Coups, Corruption Boost Transnational Organized Crime
Just 2,700 kilometers separate northeastern Brazil from the western coast of Africa. Traffickers use this proximity to move cocaine, hashish and heroin through West African ports on to destinations all over the world.
Drugs are just part of the picture, however. Africa serves as a destination and a transit point for a host of crimes, from arms smuggling and human trafficking to illegal logging and wildlife crime.
Africa’s location makes it an ideal conduit for illicit material moving from Asia or South America to Europe and North America, according to analysts with ENACT, Enhancing Africa’s Response to Transnational Organised Crime, a project run by the Institute for Security Studies (ISS) in partnership with Interpol and the Global Initiative Against Transnational Organized Crime (GI-TOC).
Porous borders, poorly defended coastlines and corrupt public officials hamper international efforts to disrupt transnational crime, according to analysts.
“Africa is firmly placed in the global illicit supply chain,” Rumbi Matamba, an analyst with the East and Southern Africa Observatory of the GI-TOC, said during a recent panel discussion about transnational crime on the continent sponsored by ENACT.
Coups, such as those in Burkina Faso, Guinea, Mali and Niger, make transnational crime worse in Africa, according to Matthew Wilner-Reid, coordinator for the Global Illicit Flow project at the European Union.
“The coups we’ve seen in Sahel and the Horn of Africa are creating instability, which transnational crime thrives on,” Wilner-Reid told the ENACT conference.
Transnational crime then creates more instability in a country, creating a feedback loop that can underpin terrorism.
“There is a clear link between terrorism and organized crime,” Wilner-Reid said.
Across Africa, only three countries — Cabo Verde, Mauritius and Rwanda — have proved themselves capable of achieving the mix of low criminality and high resistance to organized crime, Matamba said.
The GI-TOC’s 2023 Global Crime Index reveals that 48 African countries lack the political and legal systems needed to combat organized crime effectively, Matamba said. The Global Crime Index calls a country’s ability to defend itself against transnational crime “resilience.”
Three countries — Nigeria, Senegal and South Africa — have high crime levels but also high levels of resilience to combat that crime, Matamba noted.
Of all the activities transnational criminal gangs engage in on the continent, the most pervasive is human trafficking, with Libya and Eritrea ranking the highest. That is followed by financial crimes. Cybercrime remains the smallest category of transnational crime in Africa, although it is growing.
Transnational organized criminal groups are deeply involved in environmental crime in Africa. In Central Africa, that means illegal logging, which is estimated to be a $150-billion-a-year business. Nearly 90% of the legal logging concessions granted in the Democratic Republic of the Congo (DRC) benefited from illegal logging done on their peripheries, according to Oluwole Ojewale, the ENACT project’s regional organized crime observatory coordinator for Central Africa at ISS.

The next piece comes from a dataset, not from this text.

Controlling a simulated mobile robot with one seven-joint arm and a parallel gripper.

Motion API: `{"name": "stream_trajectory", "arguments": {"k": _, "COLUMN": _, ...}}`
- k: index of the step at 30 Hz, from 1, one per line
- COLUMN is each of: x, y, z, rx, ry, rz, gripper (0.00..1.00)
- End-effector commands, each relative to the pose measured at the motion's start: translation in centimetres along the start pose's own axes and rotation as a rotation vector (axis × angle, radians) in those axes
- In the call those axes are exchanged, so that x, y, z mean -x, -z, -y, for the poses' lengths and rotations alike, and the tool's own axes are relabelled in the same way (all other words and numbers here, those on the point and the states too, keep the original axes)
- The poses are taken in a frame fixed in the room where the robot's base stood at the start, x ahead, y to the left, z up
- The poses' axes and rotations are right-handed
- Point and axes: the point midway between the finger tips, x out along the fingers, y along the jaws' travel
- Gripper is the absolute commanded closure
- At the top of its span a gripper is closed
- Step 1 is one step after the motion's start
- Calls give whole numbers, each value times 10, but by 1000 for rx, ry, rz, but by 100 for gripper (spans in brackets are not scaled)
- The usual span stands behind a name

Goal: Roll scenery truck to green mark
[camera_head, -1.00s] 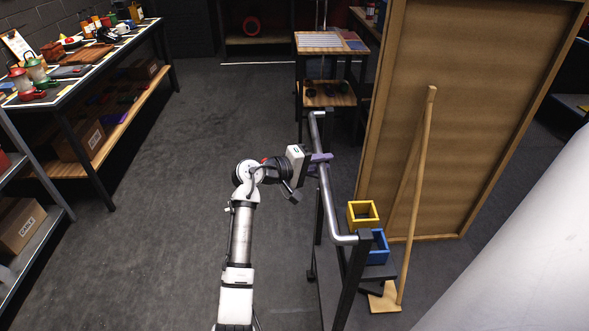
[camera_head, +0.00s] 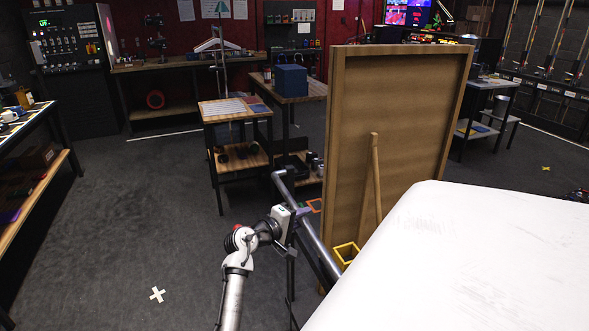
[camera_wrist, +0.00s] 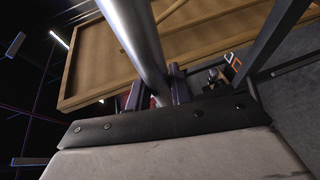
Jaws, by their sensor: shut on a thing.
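The scenery truck carries a tall wood-framed flat (camera_head: 395,130) with a wooden brace (camera_head: 373,185) behind it and a tubular metal push handle (camera_head: 318,250). My gripper (camera_head: 299,214) is shut on this handle, on the left side of the truck. The wrist view also shows the metal handle (camera_wrist: 132,35) running up from between the purple fingers (camera_wrist: 153,93). A yellow open box (camera_head: 347,252) sits low on the truck. The truck's lower part is mostly hidden by a white surface. I cannot make out a green floor mark clearly; a small orange-edged shape (camera_head: 315,205) shows beyond the handle.
A wooden stand (camera_head: 237,115) and a table with a blue box (camera_head: 291,80) stand ahead, left of the flat. White (camera_head: 157,294) and yellow (camera_head: 546,168) crosses mark the floor. Open floor lies to the left, beside a shelf table (camera_head: 30,180).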

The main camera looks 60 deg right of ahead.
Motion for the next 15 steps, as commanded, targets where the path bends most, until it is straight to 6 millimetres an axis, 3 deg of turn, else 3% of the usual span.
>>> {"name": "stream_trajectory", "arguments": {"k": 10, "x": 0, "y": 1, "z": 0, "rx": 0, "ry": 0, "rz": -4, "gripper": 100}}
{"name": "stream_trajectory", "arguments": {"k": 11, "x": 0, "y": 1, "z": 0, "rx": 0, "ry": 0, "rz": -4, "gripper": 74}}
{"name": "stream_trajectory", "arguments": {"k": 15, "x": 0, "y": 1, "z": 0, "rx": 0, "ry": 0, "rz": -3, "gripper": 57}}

“Armed terrorists are getting into illegal logging to finance their operations,” Ojewale told the conference. In many cases, illegal loggers exploit the people who live in the forest, who see the trees as a natural way to escape poverty.
Logs are shipped from the DRC through Uganda or Cameroon and Nigeria, where corrupt officials send them on their way to Asia, Ojewale said.
Corrupt public officials, which the Organized Crime Index labels “state-embedded actors,” are a weak link in Africa’s fight against transnational organized crime. According to the index, the majority of African countries ranked high for public corruption. The lowest levels of public corruption were reported in Botswana, Cabo Verde, and São Tomé and Príncipe.
Botswana and Cabo Verde also rank high among African democracies, which tend to prove themselves more resistant to the ill effects of transnational crime because the strength of their institutions makes it difficult for criminals to do business there, according to ENACT analysts.
“Corruption is a major factor in weakening the capability of institutions to fight organized crime,” Matamba said.